# What to do
Gather the lines below that include the string "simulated", copying each in full.

Source data

----

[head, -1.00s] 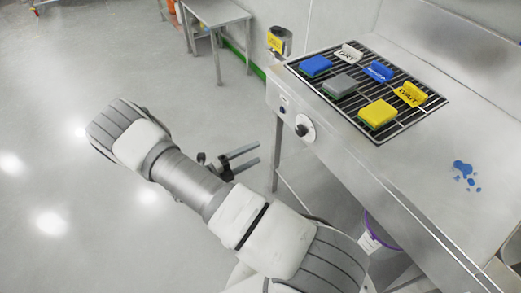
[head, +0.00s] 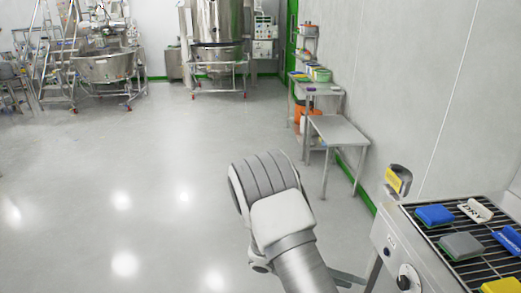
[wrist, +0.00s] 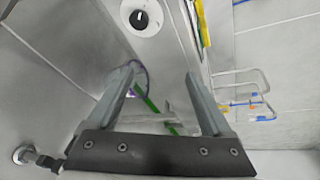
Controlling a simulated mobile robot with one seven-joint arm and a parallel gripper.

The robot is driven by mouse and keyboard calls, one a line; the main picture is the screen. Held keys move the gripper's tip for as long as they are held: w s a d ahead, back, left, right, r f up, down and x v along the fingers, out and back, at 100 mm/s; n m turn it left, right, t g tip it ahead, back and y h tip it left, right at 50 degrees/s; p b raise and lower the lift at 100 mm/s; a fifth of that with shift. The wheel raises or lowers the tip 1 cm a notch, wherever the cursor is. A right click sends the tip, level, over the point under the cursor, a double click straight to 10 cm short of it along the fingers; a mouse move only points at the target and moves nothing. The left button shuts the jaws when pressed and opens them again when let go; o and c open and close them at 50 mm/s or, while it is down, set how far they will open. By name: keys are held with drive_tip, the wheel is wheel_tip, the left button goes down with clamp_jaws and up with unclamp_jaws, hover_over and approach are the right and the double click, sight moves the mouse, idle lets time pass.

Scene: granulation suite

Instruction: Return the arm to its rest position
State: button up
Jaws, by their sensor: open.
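My arm reaches up from the bottom of the head view, folded at a grey and white joint. My gripper shows only in part in the head view, low beside the steel bench, with one finger visible. In the wrist view my gripper (wrist: 160,90) has its two fingers wide apart with nothing between them. The knob (wrist: 139,18) of the steel bench (head: 385,262) is beyond the fingers in the wrist view. The gripper is apart from the pads on the bench.
The bench's grille (head: 471,272) holds a blue pad (head: 435,215), a grey pad (head: 461,246), a yellow pad (head: 503,286) and labels such as a white DRY sign (head: 474,210). A small steel table (head: 338,130) stands beyond. The floor (head: 140,170) at left is clear.

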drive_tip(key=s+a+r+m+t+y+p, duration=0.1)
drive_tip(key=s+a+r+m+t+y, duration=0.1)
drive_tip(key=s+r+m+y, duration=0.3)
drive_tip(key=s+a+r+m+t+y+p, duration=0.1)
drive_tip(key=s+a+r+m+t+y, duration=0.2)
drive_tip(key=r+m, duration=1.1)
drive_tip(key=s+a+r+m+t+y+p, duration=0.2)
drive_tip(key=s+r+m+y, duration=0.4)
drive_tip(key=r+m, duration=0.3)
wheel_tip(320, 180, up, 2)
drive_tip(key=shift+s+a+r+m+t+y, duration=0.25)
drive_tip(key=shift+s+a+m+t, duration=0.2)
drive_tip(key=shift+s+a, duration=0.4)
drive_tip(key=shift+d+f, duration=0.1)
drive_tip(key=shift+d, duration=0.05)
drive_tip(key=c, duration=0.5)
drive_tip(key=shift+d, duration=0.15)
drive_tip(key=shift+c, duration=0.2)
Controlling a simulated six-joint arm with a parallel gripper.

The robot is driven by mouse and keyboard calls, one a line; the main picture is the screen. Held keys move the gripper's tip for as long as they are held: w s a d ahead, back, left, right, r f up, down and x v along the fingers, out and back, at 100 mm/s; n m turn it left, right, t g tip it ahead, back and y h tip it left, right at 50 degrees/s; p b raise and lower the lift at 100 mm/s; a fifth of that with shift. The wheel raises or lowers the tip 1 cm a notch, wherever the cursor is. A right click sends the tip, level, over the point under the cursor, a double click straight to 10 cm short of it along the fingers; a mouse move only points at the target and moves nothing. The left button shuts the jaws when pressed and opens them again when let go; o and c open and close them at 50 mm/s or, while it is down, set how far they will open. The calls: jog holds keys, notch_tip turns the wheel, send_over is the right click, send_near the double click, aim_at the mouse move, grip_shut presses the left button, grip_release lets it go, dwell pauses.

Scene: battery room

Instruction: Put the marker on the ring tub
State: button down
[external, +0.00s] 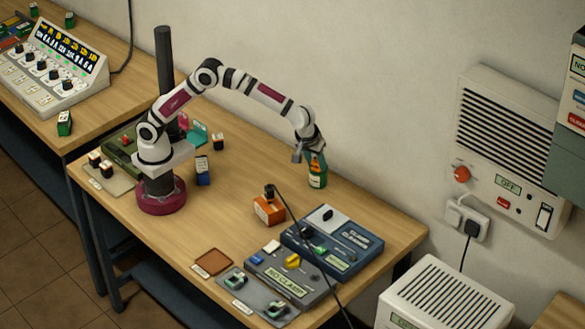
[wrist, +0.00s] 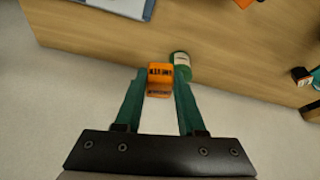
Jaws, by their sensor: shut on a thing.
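My gripper (external: 314,157) points down at the far edge of the table, by the wall. Its green fingers (wrist: 157,88) are shut on a small orange block with dark lettering, which I take as the marker (wrist: 159,76). The marker also shows in the external view (external: 317,162). A green round tub with a pale label, likely the ring tub (external: 317,180), stands upright just below the gripper. In the wrist view the tub (wrist: 181,62) shows beside the marker, partly hidden by it and a finger. I cannot tell whether the marker touches the tub.
An orange box (external: 268,210) with a black cable, a blue device (external: 350,255) and a grey panel (external: 270,280) stand toward the front right. A dark blue box (external: 203,171) stands near my base. The table middle is clear. The wall is close behind the tub.

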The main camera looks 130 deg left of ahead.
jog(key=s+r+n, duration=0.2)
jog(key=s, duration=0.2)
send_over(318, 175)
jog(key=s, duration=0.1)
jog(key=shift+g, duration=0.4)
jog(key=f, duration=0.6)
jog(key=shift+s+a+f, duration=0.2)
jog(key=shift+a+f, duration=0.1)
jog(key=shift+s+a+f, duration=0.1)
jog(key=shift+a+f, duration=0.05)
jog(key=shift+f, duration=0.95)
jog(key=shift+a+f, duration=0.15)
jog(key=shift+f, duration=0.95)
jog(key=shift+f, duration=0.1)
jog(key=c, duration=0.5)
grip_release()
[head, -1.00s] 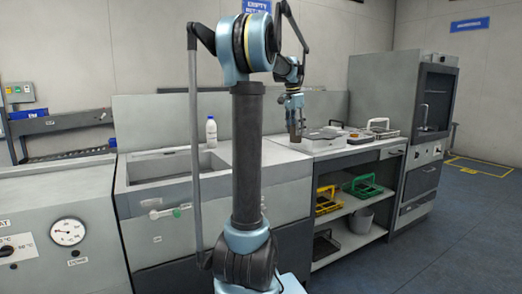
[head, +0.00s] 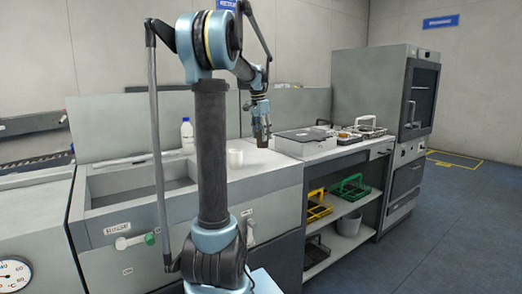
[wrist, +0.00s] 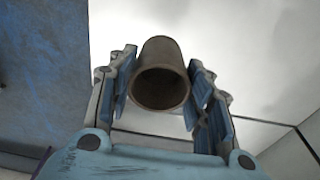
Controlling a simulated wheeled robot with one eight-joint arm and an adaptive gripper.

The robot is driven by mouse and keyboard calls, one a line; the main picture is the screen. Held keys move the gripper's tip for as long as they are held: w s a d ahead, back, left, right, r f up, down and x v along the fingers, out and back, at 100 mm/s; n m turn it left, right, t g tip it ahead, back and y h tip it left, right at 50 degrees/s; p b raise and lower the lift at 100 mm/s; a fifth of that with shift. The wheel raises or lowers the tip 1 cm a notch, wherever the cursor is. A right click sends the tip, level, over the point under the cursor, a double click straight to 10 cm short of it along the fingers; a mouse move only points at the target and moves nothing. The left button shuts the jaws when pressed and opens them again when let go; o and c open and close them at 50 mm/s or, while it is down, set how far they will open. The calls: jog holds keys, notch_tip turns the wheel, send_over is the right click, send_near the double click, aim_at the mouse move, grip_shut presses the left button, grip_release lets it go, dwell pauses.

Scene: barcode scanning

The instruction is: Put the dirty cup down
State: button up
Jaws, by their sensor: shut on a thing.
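The dirty cup (wrist: 161,92) is a brown-grey cylinder. In the wrist view its round mouth faces the camera, and my gripper (wrist: 162,68) has a blue-padded finger on each side of it. In the head view my gripper (head: 261,125) points down with the cup (head: 262,141) at its tip, over the counter near the left side of a grey-white box. From this view I cannot tell whether the cup touches the counter.
The grey-white box (head: 306,141) is to the right, with wire-handled trays (head: 370,125) beyond. A sink (head: 140,181) and white bottle (head: 187,134) are left. Bare counter (head: 265,163) lies in front.

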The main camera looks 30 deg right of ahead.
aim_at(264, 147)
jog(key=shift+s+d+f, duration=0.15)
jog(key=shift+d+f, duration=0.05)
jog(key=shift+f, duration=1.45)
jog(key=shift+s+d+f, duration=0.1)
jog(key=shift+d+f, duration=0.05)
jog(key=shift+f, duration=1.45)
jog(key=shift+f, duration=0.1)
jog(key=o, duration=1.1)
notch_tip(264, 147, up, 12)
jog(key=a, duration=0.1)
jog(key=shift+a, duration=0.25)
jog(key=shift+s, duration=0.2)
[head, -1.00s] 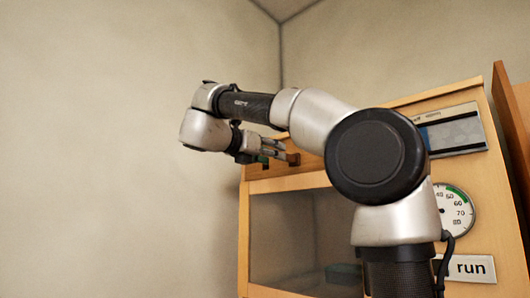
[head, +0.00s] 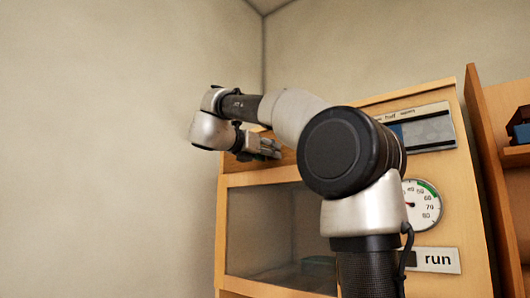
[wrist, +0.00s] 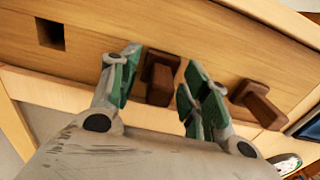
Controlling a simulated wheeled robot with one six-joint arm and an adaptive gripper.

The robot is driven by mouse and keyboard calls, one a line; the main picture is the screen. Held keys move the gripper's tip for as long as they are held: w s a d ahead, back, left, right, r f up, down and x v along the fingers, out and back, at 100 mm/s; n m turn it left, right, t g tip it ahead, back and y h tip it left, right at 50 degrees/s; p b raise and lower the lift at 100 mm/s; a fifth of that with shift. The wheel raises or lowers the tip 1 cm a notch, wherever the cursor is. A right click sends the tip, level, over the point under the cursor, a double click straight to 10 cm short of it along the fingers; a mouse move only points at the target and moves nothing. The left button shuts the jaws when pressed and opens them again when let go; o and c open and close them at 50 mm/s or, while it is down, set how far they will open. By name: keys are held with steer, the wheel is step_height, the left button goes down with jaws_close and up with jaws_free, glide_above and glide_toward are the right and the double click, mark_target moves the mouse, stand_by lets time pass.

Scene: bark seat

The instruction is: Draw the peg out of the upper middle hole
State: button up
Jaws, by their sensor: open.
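In the wrist view, a pale wooden panel (wrist: 95,50) has a row of three places: an empty square hole (wrist: 50,33) at left, a dark brown peg (wrist: 161,82) in the middle, and another brown peg (wrist: 259,104) at right. My gripper (wrist: 162,75) is open, with one green-padded finger on each side of the middle peg. I cannot tell whether either pad touches it. In the head view, my gripper (head: 266,149) is at the upper part of the wooden cabinet. The pegs are not clearly visible there.
Below the panel is a dark window (head: 275,235) in the cabinet. A gauge (head: 422,204) and a "run" plate (head: 437,260) sit at the right. A wooden shelf (head: 512,157) stands further right. The space left of the cabinet is bare wall.

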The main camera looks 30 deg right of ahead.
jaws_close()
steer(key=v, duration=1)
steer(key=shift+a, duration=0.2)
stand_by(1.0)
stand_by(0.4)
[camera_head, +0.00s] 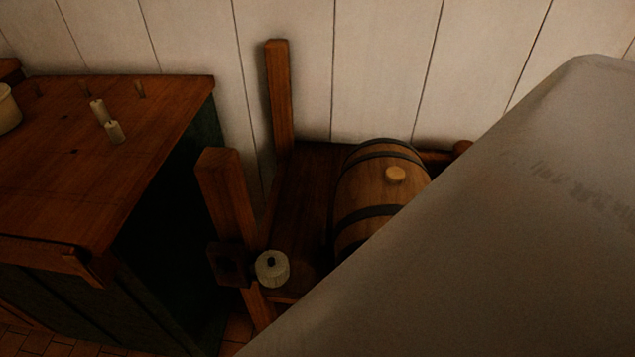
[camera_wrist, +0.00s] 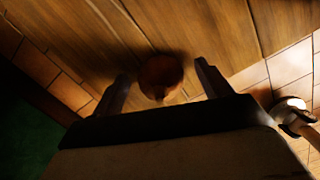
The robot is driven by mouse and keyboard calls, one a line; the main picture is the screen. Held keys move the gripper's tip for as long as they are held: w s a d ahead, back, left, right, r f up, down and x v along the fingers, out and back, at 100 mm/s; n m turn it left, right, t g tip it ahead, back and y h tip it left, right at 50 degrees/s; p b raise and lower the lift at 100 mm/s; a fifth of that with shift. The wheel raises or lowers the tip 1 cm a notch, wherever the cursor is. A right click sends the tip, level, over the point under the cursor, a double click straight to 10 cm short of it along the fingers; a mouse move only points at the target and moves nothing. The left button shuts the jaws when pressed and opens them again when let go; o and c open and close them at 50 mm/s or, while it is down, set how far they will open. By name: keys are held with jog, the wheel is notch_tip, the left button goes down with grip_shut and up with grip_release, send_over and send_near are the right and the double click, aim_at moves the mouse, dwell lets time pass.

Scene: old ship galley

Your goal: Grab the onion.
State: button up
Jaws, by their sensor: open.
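The onion (camera_wrist: 160,80) is a round, reddish-brown thing in the wrist view, in front of wooden planks. It appears between the two dark fingers of my gripper (camera_wrist: 163,70), with a gap on either side. The fingers are apart and hold nothing. How far the onion is beyond the fingertips is hard to tell, and its lower edge lies close to the gripper's dark body. Neither the onion nor my gripper shows in the head view.
In the head view, a barrel (camera_head: 363,198) lies on a wooden stand (camera_head: 305,185). A pale round thing (camera_head: 272,268) is by the post. A large grey surface covers the right. Tiles (camera_wrist: 290,68) show in the wrist view.

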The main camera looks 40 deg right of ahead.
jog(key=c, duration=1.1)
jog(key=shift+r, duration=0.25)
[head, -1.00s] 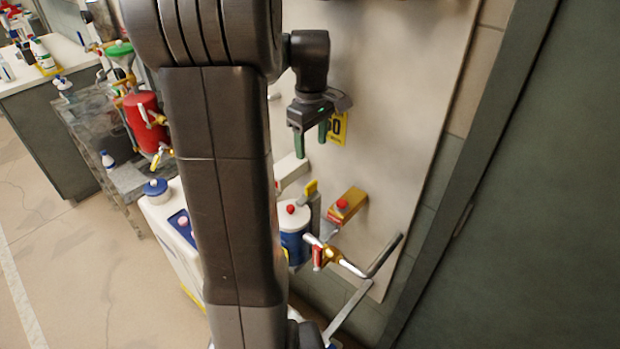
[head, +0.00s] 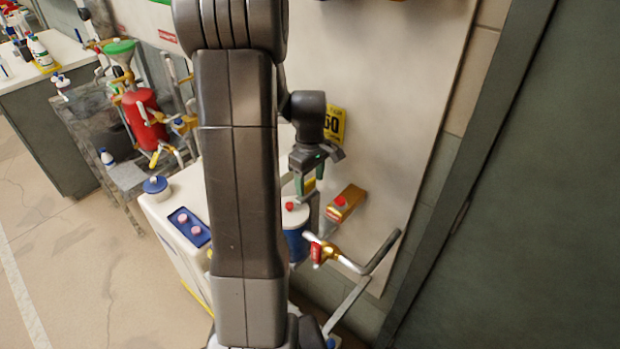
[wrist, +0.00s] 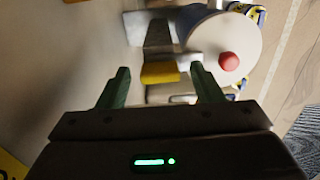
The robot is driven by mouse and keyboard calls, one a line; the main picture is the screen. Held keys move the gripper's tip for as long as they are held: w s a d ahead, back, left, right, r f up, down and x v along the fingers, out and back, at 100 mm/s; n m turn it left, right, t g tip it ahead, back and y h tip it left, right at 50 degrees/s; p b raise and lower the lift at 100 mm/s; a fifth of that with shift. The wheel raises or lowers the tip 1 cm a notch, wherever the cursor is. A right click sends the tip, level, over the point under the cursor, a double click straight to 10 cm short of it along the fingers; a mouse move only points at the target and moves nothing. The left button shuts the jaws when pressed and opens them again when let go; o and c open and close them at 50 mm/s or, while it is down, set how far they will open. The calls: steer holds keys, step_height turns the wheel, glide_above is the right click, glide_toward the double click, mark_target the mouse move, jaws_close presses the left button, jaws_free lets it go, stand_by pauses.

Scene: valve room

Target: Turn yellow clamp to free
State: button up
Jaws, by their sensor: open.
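The yellow clamp (head: 309,184) is a small yellow handle on a grey bracket beside a white-and-blue canister. In the wrist view the yellow clamp (wrist: 160,73) lies across the gap between my fingertips, seemingly just beyond them. My gripper (head: 309,178) points down at the clamp from above and partly hides it in the head view. In the wrist view my gripper (wrist: 160,80) has its two green fingers spread apart, with nothing held. I cannot tell whether a finger touches the clamp.
The canister's white lid with a red knob (wrist: 229,61) is close to the right finger. A brass block with a red button (head: 345,203) and a red-handled valve (head: 318,253) stick out nearby. A pale wall panel (head: 400,100) stands behind.

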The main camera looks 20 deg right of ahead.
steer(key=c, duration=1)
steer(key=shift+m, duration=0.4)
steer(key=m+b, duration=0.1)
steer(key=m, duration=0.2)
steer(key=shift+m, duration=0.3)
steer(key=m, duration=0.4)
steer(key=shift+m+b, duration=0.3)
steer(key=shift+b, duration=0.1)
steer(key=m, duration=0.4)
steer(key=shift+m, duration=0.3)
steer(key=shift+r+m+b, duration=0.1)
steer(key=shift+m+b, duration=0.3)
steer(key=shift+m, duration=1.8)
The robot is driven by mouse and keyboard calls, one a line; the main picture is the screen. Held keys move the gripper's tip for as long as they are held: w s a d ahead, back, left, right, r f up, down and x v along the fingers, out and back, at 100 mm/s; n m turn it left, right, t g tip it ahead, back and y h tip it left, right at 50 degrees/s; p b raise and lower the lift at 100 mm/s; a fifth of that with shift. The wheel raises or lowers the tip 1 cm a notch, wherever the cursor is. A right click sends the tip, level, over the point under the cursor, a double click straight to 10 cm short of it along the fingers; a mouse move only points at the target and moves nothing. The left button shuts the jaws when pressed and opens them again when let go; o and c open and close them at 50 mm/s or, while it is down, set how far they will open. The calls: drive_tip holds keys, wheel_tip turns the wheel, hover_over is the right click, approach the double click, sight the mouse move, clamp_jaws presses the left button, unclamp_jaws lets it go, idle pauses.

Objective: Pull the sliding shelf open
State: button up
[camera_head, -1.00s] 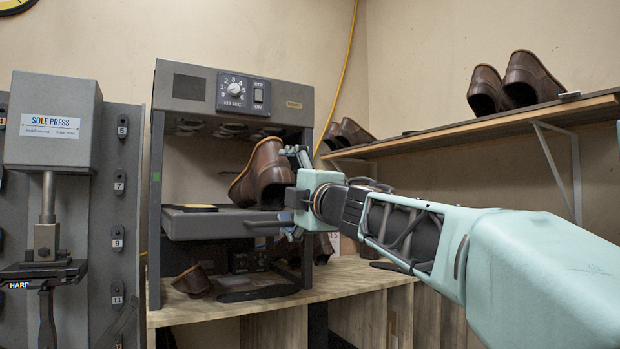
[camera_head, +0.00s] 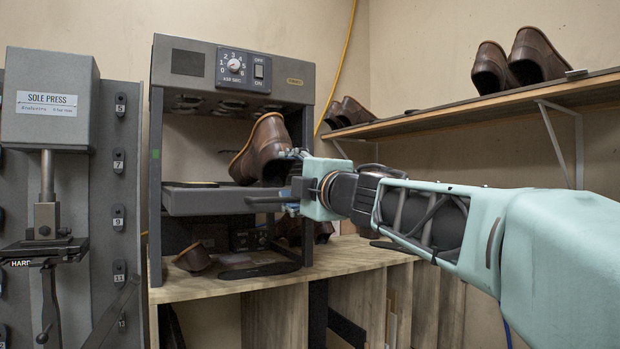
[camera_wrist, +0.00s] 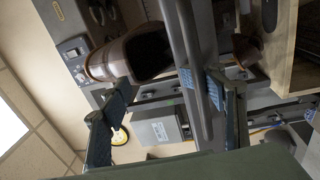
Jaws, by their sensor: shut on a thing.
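The sliding shelf (camera_head: 215,203) is a grey tray in the grey machine (camera_head: 228,65), with a handle bar (camera_head: 265,199) along its front. A brown shoe (camera_head: 262,150) sits on it, its right side partly hidden by my gripper. My gripper (camera_head: 291,182) is at the handle's right end. In the wrist view the handle (camera_wrist: 190,30) runs between the blue finger pads of my gripper (camera_wrist: 201,84), which is shut on it. The shoe (camera_wrist: 125,55) shows beside the bar in that view. The shelf looks to be in the machine frame, level with its front posts.
A sole press (camera_head: 47,110) stands at the left. Below the shelf, a wooden bench (camera_head: 345,257) holds a brown shoe piece (camera_head: 194,259) and a dark sole. A wall shelf (camera_head: 470,116) with brown shoes is at the right. Open space lies in front of the machine.

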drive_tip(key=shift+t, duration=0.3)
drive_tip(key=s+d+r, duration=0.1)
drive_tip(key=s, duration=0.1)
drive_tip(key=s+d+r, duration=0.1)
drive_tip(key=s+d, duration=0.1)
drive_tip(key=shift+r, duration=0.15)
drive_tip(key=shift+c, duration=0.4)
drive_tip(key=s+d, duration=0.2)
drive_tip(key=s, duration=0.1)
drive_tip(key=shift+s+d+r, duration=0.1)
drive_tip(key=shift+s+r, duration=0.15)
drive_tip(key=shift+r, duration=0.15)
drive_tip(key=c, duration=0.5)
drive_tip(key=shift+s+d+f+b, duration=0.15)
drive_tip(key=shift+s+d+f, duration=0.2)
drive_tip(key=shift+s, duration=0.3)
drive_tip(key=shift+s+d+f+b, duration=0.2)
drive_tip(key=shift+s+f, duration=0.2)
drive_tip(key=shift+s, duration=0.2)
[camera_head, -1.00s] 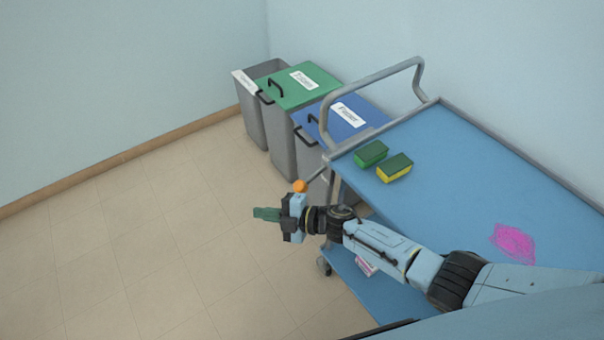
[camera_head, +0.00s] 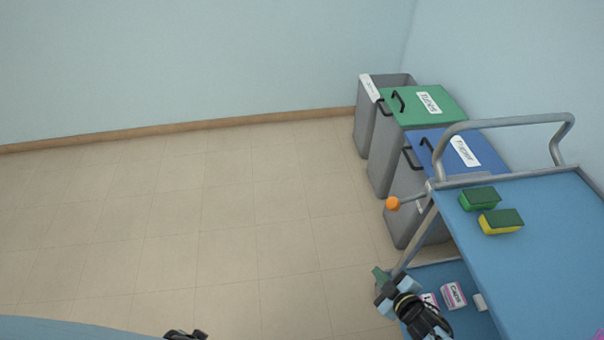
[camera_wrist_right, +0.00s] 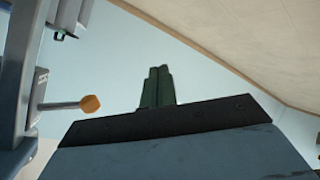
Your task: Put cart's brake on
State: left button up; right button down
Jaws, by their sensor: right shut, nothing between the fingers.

----

# Correct response
Controlling a simulated mobile robot with one seven-joint arm and a parallel gripper.
Controlling a simulated six-joint arm with a parallel gripper.
Controlling a simulated wheeled robot with one eight-joint arm and an adaptive gripper.
Controlling a simulated wheeled robot with one six-joint arm and an adaptive gripper.

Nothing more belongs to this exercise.